Look through the records below and collect all lines that hold the string "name".

[Rows with robot tool calls]
--- START ---

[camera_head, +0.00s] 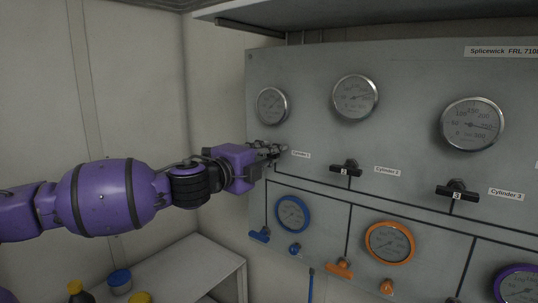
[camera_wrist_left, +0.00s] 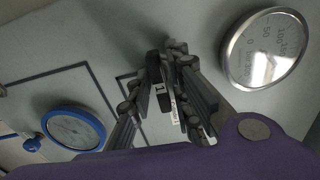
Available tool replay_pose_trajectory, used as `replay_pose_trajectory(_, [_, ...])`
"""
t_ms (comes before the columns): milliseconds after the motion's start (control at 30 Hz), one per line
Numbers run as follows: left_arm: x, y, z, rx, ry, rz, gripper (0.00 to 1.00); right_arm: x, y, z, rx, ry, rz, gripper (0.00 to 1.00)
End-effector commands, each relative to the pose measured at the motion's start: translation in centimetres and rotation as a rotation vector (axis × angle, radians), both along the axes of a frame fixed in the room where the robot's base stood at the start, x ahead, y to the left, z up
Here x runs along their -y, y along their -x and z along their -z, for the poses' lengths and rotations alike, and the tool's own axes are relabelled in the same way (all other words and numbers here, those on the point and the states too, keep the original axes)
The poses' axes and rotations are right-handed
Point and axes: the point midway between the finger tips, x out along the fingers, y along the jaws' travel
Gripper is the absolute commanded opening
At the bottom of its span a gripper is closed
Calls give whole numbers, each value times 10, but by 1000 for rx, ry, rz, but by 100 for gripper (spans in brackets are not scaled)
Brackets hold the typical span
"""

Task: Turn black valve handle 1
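Black valve handle 1 shows in the left wrist view (camera_wrist_left: 159,92) as a dark bar with a small "1" tag. In the head view my gripper hides it, beside the "Cylinder 1" label (camera_head: 301,154). My left gripper (camera_head: 275,151) is up against the panel at this handle. In the left wrist view its two fingers (camera_wrist_left: 160,85) are apart, one on each side of the handle, with a little panel and label showing between. Whether a fingertip touches the handle I cannot tell. My right gripper is not in view.
Black handles 2 (camera_head: 346,169) and 3 (camera_head: 456,191) sit to the right on the grey panel (camera_head: 420,110). Gauges are above, with a blue-rimmed gauge (camera_head: 292,213) and blue handle (camera_head: 259,235) below. A white bench (camera_head: 190,262) with bottles stands lower left.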

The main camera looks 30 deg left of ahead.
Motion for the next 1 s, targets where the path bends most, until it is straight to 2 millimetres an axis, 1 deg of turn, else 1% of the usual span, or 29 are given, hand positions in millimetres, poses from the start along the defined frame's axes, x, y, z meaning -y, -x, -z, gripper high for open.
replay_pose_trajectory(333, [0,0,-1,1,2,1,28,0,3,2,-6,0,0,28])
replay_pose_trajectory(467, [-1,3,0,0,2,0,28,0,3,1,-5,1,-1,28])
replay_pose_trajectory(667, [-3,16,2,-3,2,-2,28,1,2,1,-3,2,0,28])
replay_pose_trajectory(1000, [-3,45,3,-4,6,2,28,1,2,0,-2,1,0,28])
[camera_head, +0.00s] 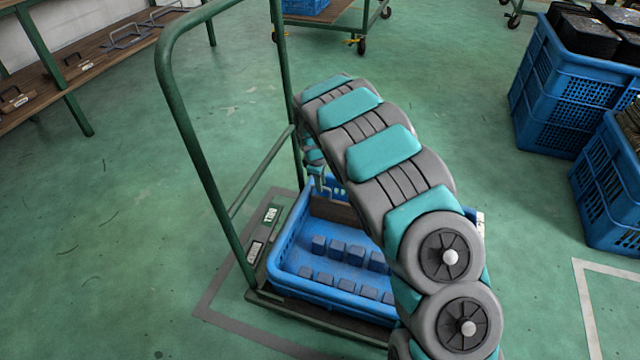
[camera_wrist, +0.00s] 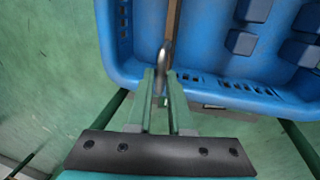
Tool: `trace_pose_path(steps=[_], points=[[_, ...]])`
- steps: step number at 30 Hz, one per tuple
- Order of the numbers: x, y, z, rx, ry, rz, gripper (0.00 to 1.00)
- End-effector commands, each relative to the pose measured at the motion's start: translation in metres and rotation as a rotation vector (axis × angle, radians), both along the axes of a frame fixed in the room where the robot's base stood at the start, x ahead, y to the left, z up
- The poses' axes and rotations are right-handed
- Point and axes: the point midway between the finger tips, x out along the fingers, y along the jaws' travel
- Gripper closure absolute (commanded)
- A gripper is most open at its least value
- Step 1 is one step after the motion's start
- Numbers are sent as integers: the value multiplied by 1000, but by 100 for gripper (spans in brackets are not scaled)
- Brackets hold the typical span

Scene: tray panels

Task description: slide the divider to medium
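The divider (camera_head: 335,210) is a brown upright panel across the far part of the blue tray (camera_head: 285,232). In the wrist view the divider (camera_wrist: 173,18) shows edge-on at the top, with a grey metal handle (camera_wrist: 165,52) at its near end. My gripper (camera_wrist: 161,80) has its two green fingers on either side of this handle, at the tray's rim (camera_wrist: 215,84). Whether the fingers press on the handle is not clear.
Several small blue blocks (camera_head: 337,249) stand in rows in the tray's near part. The tray sits on a cart with a tall green handle frame (camera_head: 190,130). Blue crates (camera_head: 560,100) stand at right, a wooden bench (camera_head: 75,62) at left.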

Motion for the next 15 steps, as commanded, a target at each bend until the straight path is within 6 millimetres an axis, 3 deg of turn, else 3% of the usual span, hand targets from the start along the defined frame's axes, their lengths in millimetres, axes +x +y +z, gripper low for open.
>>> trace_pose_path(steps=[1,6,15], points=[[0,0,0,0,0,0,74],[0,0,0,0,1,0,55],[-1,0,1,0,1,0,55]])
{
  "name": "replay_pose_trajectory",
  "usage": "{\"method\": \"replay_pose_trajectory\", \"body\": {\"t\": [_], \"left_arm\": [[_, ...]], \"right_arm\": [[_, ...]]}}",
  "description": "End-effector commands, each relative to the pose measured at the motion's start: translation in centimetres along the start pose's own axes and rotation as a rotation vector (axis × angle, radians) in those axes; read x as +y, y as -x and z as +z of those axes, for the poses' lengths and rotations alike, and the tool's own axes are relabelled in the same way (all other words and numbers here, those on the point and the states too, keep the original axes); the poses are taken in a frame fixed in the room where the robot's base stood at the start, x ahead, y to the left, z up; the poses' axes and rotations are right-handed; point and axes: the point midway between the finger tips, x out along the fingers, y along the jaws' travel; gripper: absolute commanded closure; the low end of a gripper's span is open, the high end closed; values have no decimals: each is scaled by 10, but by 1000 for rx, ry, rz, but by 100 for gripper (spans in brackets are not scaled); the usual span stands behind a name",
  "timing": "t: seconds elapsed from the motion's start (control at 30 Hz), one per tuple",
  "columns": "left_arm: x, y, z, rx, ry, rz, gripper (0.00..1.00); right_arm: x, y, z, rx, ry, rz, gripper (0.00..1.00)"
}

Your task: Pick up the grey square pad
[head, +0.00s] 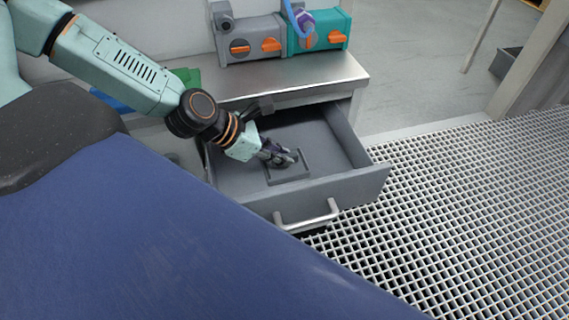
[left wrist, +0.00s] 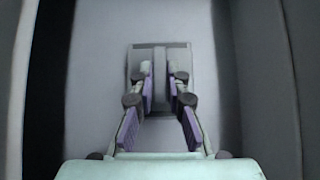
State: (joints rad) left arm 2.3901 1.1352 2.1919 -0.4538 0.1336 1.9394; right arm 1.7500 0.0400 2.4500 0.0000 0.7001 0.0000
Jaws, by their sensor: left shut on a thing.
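The grey square pad (head: 291,171) lies in the open drawer (head: 345,196), near its front, and looks flat on the drawer floor. My left gripper (head: 286,160) reaches down into the drawer over the pad and is shut on it. In the left wrist view the pad (left wrist: 161,52) shows beyond and between the fingers of my left gripper (left wrist: 161,90), with a raised darker strip running between them. The fingers hide part of the pad. I cannot tell whether it is lifted off the floor. My right gripper is in neither view.
The drawer walls stand close around my left gripper, with a metal handle (head: 307,215) at the front. Above it is a steel counter (head: 300,76) with a grey device (head: 250,40) and a teal device (head: 318,32). White grating (head: 470,190) covers the floor at right.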

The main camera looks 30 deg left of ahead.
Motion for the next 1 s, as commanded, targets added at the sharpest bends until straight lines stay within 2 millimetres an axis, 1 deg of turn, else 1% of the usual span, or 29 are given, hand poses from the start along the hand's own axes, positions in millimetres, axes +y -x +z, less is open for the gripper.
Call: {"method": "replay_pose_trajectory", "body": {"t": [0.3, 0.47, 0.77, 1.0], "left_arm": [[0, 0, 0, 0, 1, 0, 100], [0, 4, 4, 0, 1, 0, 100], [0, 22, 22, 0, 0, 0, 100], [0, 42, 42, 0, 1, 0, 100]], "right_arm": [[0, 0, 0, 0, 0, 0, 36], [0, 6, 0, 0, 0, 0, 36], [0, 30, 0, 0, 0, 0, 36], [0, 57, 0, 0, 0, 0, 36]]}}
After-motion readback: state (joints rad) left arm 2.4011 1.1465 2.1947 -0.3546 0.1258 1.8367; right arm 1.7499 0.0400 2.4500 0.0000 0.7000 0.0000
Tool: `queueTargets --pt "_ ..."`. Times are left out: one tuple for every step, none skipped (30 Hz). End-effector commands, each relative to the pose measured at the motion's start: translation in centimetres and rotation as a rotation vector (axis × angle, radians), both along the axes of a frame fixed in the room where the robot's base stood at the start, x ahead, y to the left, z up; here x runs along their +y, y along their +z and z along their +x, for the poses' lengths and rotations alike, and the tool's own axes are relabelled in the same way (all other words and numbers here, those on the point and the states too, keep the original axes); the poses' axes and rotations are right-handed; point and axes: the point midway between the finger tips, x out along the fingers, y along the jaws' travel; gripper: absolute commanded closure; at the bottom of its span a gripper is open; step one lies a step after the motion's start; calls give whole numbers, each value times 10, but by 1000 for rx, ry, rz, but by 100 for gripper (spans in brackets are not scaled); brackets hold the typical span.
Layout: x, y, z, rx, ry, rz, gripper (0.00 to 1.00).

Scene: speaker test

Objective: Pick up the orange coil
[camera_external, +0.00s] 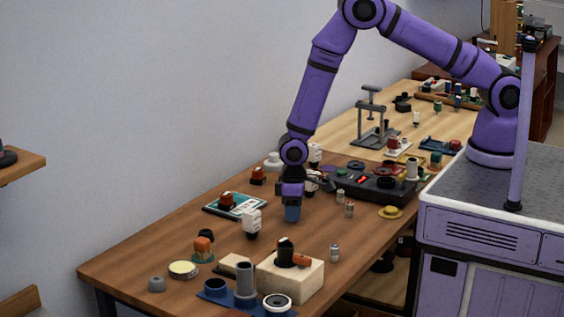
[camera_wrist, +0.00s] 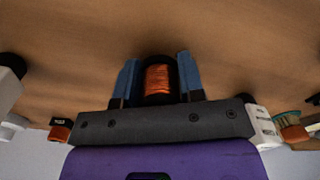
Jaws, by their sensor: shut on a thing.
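The orange coil (camera_wrist: 158,79) is copper-orange wire on a black spool. In the wrist view it sits between the two blue fingers of my gripper (camera_wrist: 158,66), which are shut on it. In the external view my gripper (camera_external: 292,213) points straight down over the middle of the wooden table (camera_external: 150,244), and its fingers hide the coil. I cannot tell whether the coil touches the tabletop.
A white plug-like part (camera_external: 251,222) stands close at the left of my gripper. A black device with red lights (camera_external: 374,185) lies to the right. A cream block (camera_external: 290,283) and a blue holder (camera_external: 245,299) stand at the front. Small cylinders (camera_external: 349,209) stand nearby.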

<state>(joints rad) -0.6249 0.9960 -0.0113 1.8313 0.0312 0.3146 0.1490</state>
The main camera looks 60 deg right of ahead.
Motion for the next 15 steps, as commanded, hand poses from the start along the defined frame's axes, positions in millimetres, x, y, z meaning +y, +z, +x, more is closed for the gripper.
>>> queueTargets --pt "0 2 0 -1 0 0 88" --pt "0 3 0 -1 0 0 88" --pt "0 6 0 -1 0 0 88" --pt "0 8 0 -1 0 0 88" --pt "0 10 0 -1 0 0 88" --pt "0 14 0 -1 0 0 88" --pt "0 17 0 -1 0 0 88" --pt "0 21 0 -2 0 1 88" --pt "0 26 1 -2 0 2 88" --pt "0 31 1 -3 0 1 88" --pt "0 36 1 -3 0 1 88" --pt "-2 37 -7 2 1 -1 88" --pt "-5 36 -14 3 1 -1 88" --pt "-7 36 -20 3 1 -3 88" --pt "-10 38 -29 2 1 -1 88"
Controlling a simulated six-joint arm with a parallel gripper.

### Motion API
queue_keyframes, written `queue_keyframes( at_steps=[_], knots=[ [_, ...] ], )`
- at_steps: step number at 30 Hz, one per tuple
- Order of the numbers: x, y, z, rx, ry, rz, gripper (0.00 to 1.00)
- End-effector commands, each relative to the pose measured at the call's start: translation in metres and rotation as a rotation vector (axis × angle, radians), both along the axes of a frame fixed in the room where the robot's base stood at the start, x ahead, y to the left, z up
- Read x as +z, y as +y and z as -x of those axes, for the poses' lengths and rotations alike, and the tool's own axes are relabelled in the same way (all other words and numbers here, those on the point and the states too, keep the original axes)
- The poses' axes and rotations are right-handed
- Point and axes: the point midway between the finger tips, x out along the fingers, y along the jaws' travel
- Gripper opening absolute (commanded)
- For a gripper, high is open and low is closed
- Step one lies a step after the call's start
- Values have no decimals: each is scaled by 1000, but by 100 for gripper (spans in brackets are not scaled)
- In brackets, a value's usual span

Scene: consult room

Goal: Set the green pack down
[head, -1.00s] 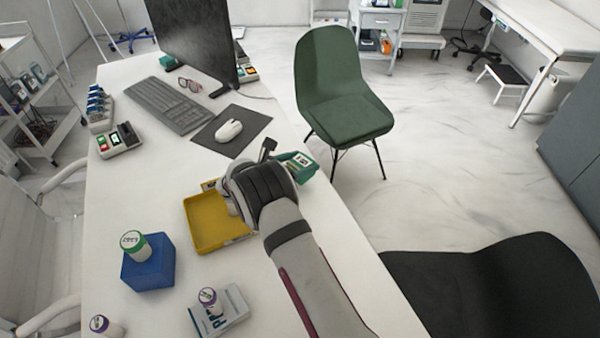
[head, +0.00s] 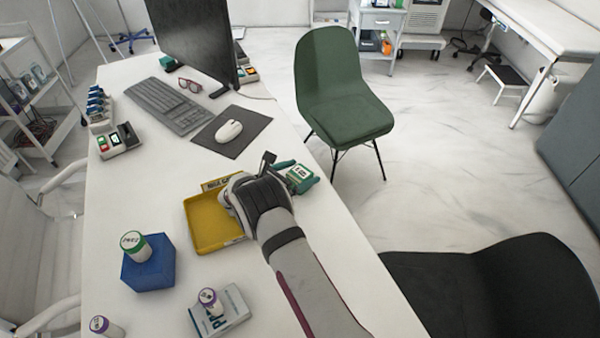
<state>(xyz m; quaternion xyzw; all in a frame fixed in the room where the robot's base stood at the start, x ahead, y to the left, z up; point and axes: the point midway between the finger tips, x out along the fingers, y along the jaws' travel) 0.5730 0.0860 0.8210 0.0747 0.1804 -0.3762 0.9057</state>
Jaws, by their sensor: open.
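The green pack (head: 301,178), with a white label on top, is near the right edge of the white desk (head: 165,215). It is just beyond my wrist; I cannot tell whether its underside rests on the desk. My gripper (head: 277,169) is open right beside the pack. One dark finger shows at its upper left, and the rest of the jaws is hidden behind my wrist. I cannot tell whether a finger touches the pack.
A yellow tray (head: 212,246) lies just left of my wrist. A blue block (head: 150,272) with a green-capped vial (head: 134,246) and a white box (head: 228,316) stand nearer. A mouse (head: 229,131) on a dark mat and a keyboard (head: 168,105) lie beyond. A green chair (head: 343,90) stands right.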

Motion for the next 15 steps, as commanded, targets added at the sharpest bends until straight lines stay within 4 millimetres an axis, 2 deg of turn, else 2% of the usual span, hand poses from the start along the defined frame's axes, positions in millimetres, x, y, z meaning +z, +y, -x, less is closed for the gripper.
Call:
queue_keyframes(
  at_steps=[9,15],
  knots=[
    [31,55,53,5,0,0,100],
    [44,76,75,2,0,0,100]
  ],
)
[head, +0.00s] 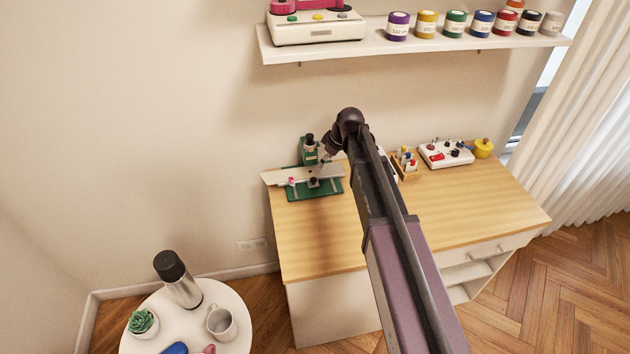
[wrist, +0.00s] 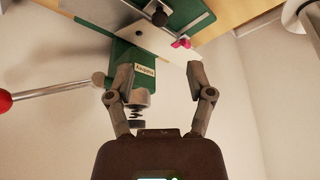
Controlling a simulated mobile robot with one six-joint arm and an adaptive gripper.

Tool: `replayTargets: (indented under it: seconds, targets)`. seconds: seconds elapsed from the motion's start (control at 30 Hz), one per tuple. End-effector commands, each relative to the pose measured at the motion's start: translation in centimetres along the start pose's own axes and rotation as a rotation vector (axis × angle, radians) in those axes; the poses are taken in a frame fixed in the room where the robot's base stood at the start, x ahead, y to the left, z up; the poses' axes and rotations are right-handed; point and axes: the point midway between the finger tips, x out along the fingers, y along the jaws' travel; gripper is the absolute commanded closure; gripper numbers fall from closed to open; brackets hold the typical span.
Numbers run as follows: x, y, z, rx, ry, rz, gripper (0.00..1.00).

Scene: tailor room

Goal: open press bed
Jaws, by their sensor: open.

--- END ---

COMPLETE ANSWER.
  "name": "replay_pose_trajectory",
  "description": "End-effector commands, each relative to the pose measured at the motion's start: translation in centimetres along the start pose's own axes and rotation as a rotation vector (axis × angle, radians) in those axes; read x as +y, y as -x and z as +z of those axes, for the poses' lengths and rotations alike, and the tool's own axes are relabelled in the same way (all other words and numbers here, those on the point and the states too, keep the original axes); the poses are taken in a frame fixed in the room where the robot's base stood at the start, x ahead, y to the left, z up; the poses' axes and rotations are right-handed; point and axes: the point midway between the finger tips, x out along the fingers, y along the jaws' travel; gripper: absolute commanded closure; the low end of a gripper's span is open, the high end closed; values have no decimals: each is scaled by 10, but by 1000 for rx, ry, rz, but by 100 for gripper (spans in brackets are not scaled); the usual span stands behind a name",

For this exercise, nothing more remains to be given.